WHAT YOU ARE ASKED TO DO →
Only the lines from the one containing "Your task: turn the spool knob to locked" through the one containing "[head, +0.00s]" belong in the answer; copy them exactly and leave out pictures.

RECORDS PROVIDED →
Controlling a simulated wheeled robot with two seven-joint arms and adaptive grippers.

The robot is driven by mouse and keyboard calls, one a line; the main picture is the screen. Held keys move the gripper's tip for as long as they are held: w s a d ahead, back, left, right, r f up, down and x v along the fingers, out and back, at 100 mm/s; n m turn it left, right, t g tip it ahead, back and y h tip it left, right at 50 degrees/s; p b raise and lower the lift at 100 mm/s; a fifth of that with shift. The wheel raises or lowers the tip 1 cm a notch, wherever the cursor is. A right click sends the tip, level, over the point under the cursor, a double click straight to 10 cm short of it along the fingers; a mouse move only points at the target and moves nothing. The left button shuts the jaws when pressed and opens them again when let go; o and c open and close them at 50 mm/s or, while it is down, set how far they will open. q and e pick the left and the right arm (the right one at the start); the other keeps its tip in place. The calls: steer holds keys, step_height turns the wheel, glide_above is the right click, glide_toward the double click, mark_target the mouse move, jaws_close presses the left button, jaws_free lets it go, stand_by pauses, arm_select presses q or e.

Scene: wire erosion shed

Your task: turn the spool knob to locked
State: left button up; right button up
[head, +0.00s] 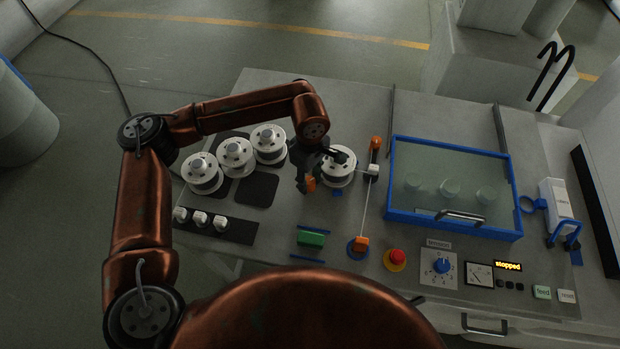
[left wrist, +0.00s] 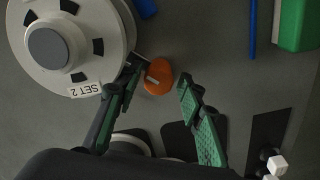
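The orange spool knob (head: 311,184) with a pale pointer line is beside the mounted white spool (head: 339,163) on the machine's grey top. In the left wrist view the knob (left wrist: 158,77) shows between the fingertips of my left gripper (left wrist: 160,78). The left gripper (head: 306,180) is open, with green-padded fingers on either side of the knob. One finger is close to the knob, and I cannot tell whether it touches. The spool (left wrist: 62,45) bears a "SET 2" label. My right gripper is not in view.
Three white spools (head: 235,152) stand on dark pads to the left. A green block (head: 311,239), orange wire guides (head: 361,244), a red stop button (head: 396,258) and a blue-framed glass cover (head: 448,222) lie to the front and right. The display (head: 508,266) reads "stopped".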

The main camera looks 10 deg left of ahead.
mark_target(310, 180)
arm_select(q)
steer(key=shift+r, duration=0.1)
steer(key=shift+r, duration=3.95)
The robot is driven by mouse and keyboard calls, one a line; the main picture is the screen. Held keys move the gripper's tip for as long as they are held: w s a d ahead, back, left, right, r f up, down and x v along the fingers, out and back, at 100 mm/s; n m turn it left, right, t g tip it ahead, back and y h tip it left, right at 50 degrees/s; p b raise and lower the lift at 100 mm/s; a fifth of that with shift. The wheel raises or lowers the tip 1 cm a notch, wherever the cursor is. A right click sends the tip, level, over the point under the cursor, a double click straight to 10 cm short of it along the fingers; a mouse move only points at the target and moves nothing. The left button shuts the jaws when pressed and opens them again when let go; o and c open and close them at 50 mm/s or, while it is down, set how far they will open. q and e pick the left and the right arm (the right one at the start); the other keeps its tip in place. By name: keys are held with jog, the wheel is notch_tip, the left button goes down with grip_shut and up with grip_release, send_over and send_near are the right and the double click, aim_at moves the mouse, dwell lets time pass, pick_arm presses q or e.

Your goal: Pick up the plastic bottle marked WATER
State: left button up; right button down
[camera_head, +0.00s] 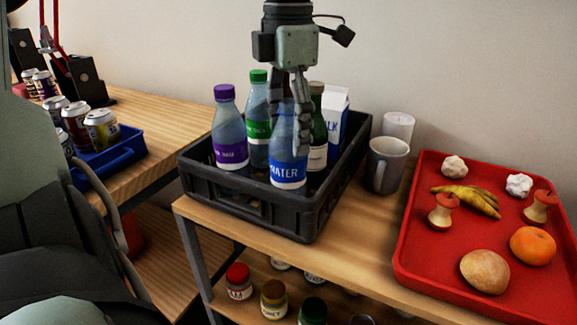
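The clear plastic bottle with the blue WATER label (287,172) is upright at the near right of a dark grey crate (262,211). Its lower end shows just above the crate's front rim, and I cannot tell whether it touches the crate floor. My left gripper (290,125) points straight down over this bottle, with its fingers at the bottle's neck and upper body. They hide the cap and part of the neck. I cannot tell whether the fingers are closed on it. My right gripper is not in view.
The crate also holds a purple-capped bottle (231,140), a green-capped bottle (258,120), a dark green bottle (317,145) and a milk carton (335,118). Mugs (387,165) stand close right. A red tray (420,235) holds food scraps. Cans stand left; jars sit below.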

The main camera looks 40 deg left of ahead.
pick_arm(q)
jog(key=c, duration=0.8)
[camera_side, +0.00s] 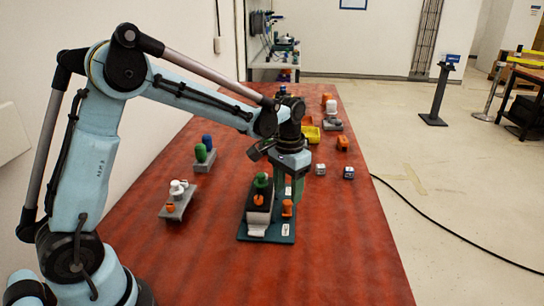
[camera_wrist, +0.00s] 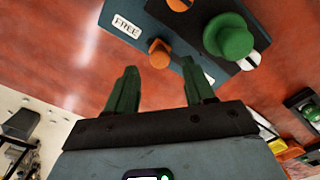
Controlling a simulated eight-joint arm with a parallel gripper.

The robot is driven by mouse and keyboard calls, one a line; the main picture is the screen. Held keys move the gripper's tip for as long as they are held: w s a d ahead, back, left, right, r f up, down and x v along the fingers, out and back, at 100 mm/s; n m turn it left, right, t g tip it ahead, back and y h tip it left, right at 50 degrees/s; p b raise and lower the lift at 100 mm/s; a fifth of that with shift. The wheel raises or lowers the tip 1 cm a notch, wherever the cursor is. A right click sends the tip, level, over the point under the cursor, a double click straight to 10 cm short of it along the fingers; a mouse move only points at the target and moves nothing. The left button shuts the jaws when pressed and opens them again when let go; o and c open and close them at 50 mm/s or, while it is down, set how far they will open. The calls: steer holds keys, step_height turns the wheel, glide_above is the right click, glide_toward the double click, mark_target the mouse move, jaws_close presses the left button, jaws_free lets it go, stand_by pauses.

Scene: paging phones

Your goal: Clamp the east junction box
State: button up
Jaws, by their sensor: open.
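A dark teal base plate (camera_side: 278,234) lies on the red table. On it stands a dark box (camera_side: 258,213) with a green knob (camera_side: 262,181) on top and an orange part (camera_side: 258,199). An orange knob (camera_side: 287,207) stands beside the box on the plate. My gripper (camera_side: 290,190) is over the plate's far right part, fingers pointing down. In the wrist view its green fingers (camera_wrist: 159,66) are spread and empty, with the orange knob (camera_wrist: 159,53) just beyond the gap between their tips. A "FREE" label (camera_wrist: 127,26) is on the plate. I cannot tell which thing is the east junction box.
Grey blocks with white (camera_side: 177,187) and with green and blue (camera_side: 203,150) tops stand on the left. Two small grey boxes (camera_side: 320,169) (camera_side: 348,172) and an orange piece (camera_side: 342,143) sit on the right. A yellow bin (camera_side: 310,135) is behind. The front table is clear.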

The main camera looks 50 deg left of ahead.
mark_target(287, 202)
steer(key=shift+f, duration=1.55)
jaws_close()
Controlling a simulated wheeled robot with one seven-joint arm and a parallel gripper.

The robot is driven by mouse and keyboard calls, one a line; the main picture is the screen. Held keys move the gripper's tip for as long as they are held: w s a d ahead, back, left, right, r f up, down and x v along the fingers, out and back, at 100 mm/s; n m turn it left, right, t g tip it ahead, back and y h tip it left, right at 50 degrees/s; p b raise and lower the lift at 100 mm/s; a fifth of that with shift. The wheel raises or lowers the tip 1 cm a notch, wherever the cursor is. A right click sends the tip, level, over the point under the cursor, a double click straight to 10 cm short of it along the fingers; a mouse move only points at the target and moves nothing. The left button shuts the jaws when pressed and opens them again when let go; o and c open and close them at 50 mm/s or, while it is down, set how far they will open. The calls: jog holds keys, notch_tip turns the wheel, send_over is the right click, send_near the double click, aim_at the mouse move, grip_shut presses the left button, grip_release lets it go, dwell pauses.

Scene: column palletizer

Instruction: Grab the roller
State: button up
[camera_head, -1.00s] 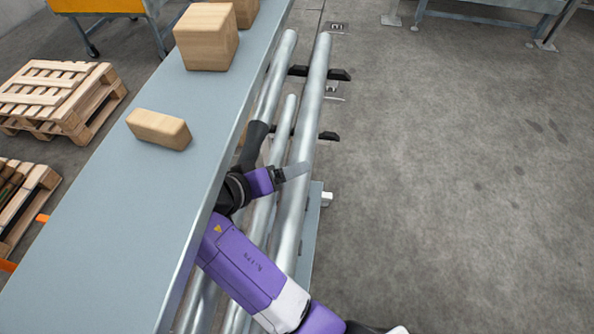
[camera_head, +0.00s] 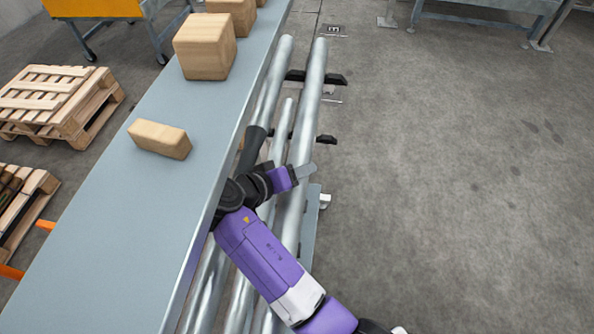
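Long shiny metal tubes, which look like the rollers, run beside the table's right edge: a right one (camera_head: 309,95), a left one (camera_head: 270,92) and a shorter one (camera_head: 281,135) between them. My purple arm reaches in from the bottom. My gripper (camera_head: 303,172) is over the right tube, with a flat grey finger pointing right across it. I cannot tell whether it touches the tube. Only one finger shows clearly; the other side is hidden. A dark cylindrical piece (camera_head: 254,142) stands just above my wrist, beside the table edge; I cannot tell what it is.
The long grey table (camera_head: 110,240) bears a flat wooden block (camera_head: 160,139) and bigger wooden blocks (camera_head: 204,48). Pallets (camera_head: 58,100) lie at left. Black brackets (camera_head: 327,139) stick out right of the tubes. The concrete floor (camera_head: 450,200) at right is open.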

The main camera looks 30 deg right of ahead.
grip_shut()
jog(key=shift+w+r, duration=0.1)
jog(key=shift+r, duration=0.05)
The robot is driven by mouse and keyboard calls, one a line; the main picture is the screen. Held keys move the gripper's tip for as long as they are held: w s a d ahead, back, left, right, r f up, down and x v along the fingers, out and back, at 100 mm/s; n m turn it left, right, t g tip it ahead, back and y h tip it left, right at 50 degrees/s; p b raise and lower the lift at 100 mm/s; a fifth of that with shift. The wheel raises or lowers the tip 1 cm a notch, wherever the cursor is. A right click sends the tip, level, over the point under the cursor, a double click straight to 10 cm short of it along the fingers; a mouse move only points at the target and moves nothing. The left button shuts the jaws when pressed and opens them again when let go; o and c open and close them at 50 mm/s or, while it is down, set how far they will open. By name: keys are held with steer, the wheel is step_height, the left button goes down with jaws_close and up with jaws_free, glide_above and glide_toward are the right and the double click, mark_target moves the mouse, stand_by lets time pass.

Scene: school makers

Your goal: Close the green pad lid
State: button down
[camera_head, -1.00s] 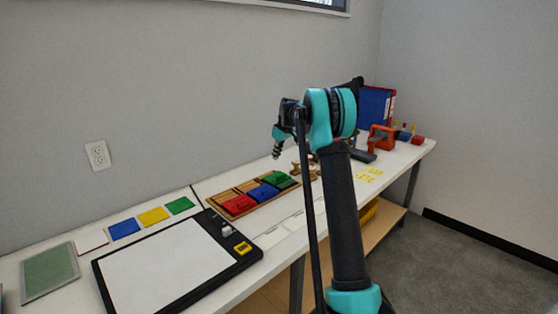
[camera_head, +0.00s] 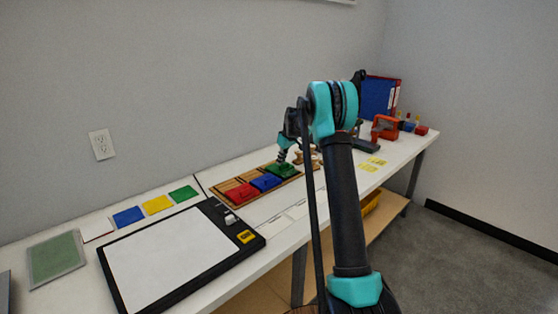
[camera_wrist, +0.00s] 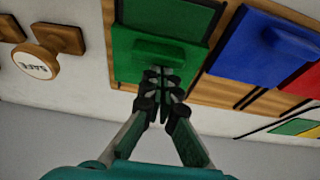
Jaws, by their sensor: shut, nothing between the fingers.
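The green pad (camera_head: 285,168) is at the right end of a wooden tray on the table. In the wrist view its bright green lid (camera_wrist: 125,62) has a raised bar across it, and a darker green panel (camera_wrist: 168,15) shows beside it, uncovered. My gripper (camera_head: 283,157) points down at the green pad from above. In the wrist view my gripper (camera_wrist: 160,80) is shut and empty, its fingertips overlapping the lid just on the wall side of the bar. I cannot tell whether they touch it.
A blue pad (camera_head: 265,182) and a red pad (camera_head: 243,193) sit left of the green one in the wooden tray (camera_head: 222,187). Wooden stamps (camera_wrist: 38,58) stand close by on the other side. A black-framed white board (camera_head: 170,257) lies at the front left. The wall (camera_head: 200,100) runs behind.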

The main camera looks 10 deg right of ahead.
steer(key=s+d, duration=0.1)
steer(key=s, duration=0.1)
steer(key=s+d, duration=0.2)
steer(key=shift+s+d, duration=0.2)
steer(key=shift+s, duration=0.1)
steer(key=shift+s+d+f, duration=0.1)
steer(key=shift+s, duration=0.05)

RESPONSE TO THE EXERCISE →
Your task: turn the spool knob to locked
State: left button up; right button up
[head, +0.00s] 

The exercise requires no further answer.